19. After the incident, the Licensee hired an office manager and implemented a new procedure that required insurance documents to be reviewed by two individuals. He had audited his other strata files to confirm that they were in good order. In addition, he suggested to his staff that they obtain additional education. Also, the Former Agency began to utilize new insurance software and reduced its reliance on shared folders and paper files.

20. As a result of the incident, the Licensee told the Committee that he was no longer comfortable acting as a nominee and decided to close the Former Agency. He stated that it had taken a toll on him emotionally and impacted him professionally with his peers.

ANALYSIS 21. Council considered the impact of Council’s Code of Conduct (the “Code”) on the Licensee and Former Agency’s conduct, including section 3 (“Trustworthiness”), section 4 (“Good Faith”), section 5 (“Competence”), section 7 (“Usual Practice: Dealing with Clients”) and section 8 (“Usual Practice: Dealing with Insurers”). Council concluded that the Licensee and Former Agency’s conduct amounted to clear breaches of the aforementioned sections of the Code and professional standards set by the Code. In addition, Council determined that the Licensee breached Council Rule 7(6). Licensees are required by Council Rule 7(8) to comply with the Code.

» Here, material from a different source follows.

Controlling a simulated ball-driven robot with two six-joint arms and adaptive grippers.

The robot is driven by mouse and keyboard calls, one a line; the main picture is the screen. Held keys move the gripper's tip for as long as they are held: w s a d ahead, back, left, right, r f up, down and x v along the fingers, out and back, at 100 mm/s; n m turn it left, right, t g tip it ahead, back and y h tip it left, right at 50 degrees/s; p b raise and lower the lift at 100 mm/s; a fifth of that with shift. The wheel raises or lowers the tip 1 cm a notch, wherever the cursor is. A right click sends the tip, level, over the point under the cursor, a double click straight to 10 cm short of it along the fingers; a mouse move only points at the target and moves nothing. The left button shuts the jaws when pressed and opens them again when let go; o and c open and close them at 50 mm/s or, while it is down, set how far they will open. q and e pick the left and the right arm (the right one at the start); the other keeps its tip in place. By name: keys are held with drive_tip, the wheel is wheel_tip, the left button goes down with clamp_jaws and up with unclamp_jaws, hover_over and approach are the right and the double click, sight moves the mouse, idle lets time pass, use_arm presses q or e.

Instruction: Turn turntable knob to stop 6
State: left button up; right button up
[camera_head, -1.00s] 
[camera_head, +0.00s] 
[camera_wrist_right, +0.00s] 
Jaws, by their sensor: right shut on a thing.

22. Council determined that the Licensee and Former Agency breached the principle of trustworthiness by using the Agency’s information for a purpose other than intended, and by sending the Declaration without the knowledge and consent of the Agency. Although there was no direct harm to the Insured and no evidence to suggest malintent on the part of the Licensee and Former Agency, Council was concerned that the Licensee and Former Agency did not provide timely notification to the Insured that the Declaration was incorrect. Further, Council was troubled that the Licensee allowed other individuals at the Former Agency to have access to his email and send emails on his behalf. Clients would expect the sender of an email to be from that individual.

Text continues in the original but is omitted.